__Task brief__:
Pull each line containing "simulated" out of the data and copy it.

__Extracted records__:

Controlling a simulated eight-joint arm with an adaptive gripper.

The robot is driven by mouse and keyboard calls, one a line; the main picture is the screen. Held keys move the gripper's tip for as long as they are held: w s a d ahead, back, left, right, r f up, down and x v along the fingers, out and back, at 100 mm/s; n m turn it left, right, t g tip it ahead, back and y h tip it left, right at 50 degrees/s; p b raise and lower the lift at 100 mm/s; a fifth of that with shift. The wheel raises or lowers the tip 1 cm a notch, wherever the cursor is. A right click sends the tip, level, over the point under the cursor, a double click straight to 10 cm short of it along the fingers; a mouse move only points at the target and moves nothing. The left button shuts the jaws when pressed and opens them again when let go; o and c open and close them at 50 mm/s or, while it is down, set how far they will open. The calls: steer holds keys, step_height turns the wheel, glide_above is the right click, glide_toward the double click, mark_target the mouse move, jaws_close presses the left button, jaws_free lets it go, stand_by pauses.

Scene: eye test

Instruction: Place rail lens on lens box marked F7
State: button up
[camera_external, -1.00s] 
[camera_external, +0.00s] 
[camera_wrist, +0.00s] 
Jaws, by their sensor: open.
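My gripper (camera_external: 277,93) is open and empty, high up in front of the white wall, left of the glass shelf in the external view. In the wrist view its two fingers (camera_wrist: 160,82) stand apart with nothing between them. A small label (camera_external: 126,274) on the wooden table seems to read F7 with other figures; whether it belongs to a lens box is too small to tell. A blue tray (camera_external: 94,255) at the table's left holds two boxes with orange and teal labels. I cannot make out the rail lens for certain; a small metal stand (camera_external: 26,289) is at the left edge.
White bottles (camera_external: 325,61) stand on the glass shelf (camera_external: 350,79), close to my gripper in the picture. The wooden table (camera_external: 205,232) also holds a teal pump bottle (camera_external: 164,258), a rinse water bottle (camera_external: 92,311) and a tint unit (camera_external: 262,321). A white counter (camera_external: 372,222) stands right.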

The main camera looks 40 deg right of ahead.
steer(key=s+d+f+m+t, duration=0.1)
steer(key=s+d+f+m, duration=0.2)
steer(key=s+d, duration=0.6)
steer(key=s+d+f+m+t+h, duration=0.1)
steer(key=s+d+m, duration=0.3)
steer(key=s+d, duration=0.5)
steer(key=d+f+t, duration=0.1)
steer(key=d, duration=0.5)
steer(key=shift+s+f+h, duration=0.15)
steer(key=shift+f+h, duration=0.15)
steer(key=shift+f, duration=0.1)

==

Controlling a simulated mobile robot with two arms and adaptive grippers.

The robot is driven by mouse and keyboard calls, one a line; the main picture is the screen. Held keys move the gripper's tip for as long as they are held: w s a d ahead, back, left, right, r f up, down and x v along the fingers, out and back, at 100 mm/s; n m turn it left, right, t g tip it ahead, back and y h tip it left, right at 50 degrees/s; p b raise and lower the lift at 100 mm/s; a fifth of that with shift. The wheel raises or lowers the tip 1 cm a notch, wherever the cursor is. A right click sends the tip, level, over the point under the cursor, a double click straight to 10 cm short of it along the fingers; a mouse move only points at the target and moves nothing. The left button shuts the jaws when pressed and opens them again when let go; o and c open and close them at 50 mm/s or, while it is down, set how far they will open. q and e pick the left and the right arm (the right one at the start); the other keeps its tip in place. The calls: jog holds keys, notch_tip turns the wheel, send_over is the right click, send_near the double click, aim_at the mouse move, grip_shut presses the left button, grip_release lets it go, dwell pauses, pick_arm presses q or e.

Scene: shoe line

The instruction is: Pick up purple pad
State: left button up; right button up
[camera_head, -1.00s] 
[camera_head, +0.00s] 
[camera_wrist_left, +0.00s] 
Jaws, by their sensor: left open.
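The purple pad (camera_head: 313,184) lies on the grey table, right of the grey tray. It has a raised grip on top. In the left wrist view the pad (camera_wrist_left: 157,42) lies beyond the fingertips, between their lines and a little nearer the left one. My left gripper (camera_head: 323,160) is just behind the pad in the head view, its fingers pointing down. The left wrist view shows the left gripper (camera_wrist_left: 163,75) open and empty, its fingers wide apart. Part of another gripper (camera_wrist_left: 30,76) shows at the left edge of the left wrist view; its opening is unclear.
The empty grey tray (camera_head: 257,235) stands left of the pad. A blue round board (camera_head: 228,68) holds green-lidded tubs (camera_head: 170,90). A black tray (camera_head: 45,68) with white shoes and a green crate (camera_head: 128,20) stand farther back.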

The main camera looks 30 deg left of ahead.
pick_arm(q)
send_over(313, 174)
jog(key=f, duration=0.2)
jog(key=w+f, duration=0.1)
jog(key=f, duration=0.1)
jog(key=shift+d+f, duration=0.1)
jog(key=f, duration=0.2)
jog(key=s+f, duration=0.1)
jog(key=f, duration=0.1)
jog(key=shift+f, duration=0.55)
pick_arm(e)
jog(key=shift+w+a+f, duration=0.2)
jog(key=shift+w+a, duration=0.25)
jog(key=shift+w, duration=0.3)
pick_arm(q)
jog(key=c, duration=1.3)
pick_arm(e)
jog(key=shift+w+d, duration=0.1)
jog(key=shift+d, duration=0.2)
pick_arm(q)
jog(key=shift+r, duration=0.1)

__Exercise output__:
Controlling a simulated eight-joint arm with an adaptive gripper.
Controlling a simulated mobile robot with two arms and adaptive grippers.

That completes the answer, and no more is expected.